Macro Photography

Macro Photography is known as extreme close up photography and the object is to get as much of a close up and detail of an object as possible. Ever see a photograph of a grasshopper where you can see the insect’s eyes and all the little hairs on his legs? That is Macro photography and it takes special tools to get those kinds of images.

There are three ways to get Macro photography, a Macro lens, but these can be expensive, such as the EF 100mm F/2.8 Macro USM by Canon for $549 or the even more expensive EF 100mm F/2.8 L IS USM by Canon which runs around $1,000. What do you get for your money? Well the regular Canon 100mm F/2 USM prime lens takes fantastic portraits but you cannot use it for Macro photography as it’s minimum focus distance is 6 feet. The 100mm Macro lenses by Canon, however have a minimum focus distance of 3 inches, quit a difference between the two lens types. The reason the Macro lens can get closer is because of the glass used inside it. The Canon 100mm F/2.8 Macro can do true 1:1 of an object so a bug that is 18mm will take up 18mm of the sensor, where in the Canon 100mm F/2 USM prime lens the ration is 1:7.3 so the bug only takes up a much smaller 2.5 mm on the sensor. I happen to own the Canon EF 50mm F/2.5 Compact Macro lens and mine has a front element that moves as I focus so mine can do 1:4, 1:2, 1:1.4, 1:1.2 and 1:1. This first image is a rose shot on Canon EOS 5D with 100mm F/2 and Extension Tube, the second image is the same rose shot with Canon EOS 6D with 50mm F/2.5 Compact Macrro.



Macro filters are a less expensive option for Macro photography and can achieve the same results, although the quality of the images is subjective. The idea with Macro filters is you buy these for the front of your lens, according to the size of filter the lens takes, i.e. 58mm and then screw them onto your regular lens in hopes of getting some Macro goodness. Macro filters run from around $13-$59 depending on the quality. Some of the issues with Macro filters are soft focus and vignetting.
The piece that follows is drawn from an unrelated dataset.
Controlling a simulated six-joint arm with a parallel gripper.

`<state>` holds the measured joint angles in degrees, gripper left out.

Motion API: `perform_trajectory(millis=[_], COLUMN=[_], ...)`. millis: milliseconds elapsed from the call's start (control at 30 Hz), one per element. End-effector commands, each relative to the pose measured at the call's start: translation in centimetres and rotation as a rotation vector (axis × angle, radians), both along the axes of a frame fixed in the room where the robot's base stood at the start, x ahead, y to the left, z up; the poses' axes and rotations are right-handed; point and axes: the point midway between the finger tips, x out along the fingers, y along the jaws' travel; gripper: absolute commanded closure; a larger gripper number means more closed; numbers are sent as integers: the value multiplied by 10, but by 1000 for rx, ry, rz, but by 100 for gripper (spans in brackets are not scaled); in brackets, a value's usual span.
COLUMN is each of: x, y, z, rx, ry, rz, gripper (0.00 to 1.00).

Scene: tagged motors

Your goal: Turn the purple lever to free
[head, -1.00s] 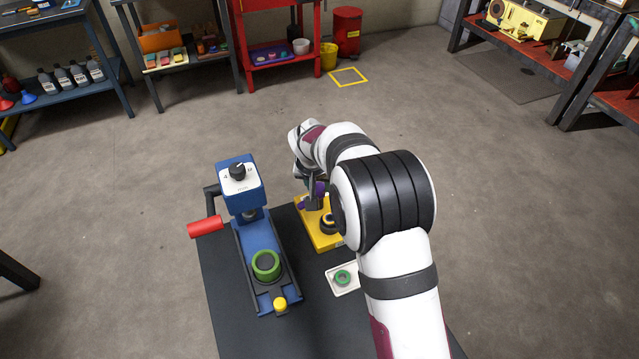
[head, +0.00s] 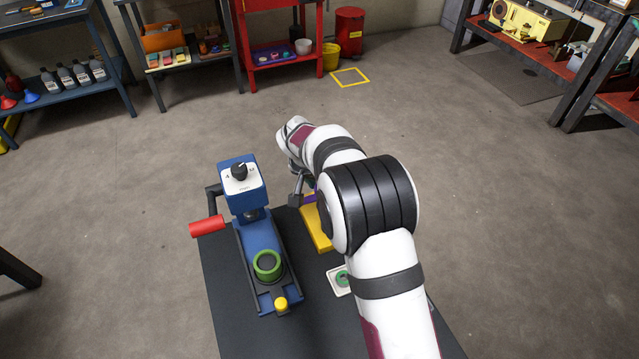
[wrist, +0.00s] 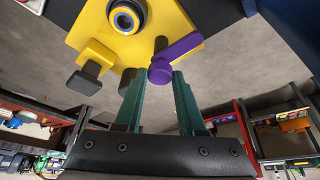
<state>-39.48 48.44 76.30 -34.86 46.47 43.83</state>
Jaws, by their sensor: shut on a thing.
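The purple lever (wrist: 180,53) sits at the edge of a yellow base plate (wrist: 95,45) in the wrist view. My gripper (wrist: 160,76) has its two green fingers on either side of the lever's rounded near end and is shut on it. In the head view, a small purple part of the lever (head: 309,198) shows beside my wrist, above the yellow base (head: 319,228). My arm hides much of the base and the fingers there. I cannot read any free mark or the lever's setting.
A blue press (head: 258,235) with a red handle (head: 207,226) stands left of the yellow base. A white tray with a green ring (head: 341,279) lies in front, partly behind my arm. A dark square knob (wrist: 83,81) and a round dark fitting (wrist: 125,18) are on the yellow base.

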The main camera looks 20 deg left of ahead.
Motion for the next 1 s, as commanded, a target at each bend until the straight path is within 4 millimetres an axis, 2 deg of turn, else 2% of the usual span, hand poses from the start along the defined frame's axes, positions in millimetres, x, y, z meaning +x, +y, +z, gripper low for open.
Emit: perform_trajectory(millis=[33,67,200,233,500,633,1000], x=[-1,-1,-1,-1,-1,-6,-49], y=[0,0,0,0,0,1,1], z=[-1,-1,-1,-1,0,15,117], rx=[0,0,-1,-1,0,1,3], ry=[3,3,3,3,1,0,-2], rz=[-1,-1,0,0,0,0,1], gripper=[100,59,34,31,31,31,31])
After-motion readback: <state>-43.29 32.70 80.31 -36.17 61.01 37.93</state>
The next image is shot with Canon EOS 5D with 100mm F/2 with 1x Macro Filter, the second on here is shot with my EOS 6D with the Canon EF 50mm F/2.5 Compact Macro lens.



The third option is extension tubes and these are also subjective as far as how well they work. Extension tubes of in varying degrees of quality and expense, depending on whether you want them to allow you to use auto focus or not. The idea with extension tubes is you place these on the camera body first and then add your regular lens to the extension tubes and the tubes move your lens away from the sensor and allow you to get Macro goodness.

Macro photography can open up new worlds of photography for you and let you really show your creative side. What option is best? Well, in my humble opinion, it’s always best to go with a lens that is made for the job, but if that is not in your budget, then give one of the less expensive options a try. Now get out there and make some great images.